Exercise requirements>
Return all of the lines below exactly as they are.

▼

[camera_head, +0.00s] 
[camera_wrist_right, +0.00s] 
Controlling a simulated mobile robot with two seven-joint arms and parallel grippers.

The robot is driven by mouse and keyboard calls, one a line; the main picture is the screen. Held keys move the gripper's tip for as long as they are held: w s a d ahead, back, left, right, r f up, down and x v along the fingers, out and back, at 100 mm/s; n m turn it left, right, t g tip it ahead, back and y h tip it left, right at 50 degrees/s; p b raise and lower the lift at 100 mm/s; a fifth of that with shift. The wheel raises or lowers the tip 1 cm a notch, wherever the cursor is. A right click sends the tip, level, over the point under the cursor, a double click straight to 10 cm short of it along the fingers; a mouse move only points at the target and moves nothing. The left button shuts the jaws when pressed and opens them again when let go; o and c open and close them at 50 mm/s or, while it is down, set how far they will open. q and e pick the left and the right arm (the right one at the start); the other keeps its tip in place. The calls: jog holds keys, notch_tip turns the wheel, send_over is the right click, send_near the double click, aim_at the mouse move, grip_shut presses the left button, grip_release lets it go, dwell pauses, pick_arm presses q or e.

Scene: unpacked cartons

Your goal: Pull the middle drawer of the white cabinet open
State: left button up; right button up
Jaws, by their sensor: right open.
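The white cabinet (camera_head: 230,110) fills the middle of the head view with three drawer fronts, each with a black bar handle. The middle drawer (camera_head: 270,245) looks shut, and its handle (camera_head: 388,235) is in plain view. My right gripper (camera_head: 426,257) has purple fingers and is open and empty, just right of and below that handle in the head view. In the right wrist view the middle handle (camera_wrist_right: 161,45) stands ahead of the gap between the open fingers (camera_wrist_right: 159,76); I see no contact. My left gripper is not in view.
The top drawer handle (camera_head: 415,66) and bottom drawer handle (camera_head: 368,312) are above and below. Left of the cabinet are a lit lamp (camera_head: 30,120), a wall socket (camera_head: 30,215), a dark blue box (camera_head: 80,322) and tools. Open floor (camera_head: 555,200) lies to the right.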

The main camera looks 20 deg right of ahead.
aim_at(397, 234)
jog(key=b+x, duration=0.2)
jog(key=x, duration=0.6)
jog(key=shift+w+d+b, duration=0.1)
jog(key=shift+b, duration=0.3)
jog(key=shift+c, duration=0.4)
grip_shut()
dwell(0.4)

▲

Task response>
[camera_head, +0.00s] 
[camera_wrist_right, +0.00s] 
Controlling a simulated mobile robot with two seven-joint arms and parallel grippers.

The robot is driven by mouse and keyboard calls, one a line; the main picture is the screen. Held keys move the gripper's tip for as long as they are held: w s a d ahead, back, left, right, r f up, down and x v along the fingers, out and back, at 100 mm/s; n m turn it left, right, t g tip it ahead, back and y h tip it left, right at 50 degrees/s; p b raise and lower the lift at 100 mm/s; a fifth of that with shift. The wheel raises or lowers the tip 1 cm a notch, wherever the cursor is. A right click sends the tip, level, over the point under the cursor, a double click straight to 10 cm short of it along the fingers; a mouse move only points at the target and moves nothing. The left button shuts the jaws when pressed and opens them again when let go; o and c open and close them at 50 mm/s or, while it is down, set how far they will open. q and e pick the left and the right arm (the right one at the start); the other keeps its tip in place. The calls: jog holds keys, notch_tip turns the wheel, send_over is the right click, send_near the double click, aim_at the mouse move, grip_shut presses the left button, grip_release lets it go, dwell pauses, pick_arm presses q or e.

Scene: unpacked cartons

Your goal: Pull the middle drawer of the white cabinet open
State: left button up; right button up
Jaws, by their sensor: right open.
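The white cabinet (camera_head: 230,110) fills the middle of the head view with three drawer fronts, each with a black bar handle. The middle drawer (camera_head: 270,245) looks shut, and its handle (camera_head: 388,235) is in plain view. My right gripper (camera_head: 426,257) has purple fingers and is open and empty, just right of and below that handle in the head view. In the right wrist view the middle handle (camera_wrist_right: 161,45) stands ahead of the gap between the open fingers (camera_wrist_right: 159,76); I see no contact. My left gripper is not in view.
The top drawer handle (camera_head: 415,66) and bottom drawer handle (camera_head: 368,312) are above and below. Left of the cabinet are a lit lamp (camera_head: 30,120), a wall socket (camera_head: 30,215), a dark blue box (camera_head: 80,322) and tools. Open floor (camera_head: 555,200) lies to the right.

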The main camera looks 20 deg right of ahead.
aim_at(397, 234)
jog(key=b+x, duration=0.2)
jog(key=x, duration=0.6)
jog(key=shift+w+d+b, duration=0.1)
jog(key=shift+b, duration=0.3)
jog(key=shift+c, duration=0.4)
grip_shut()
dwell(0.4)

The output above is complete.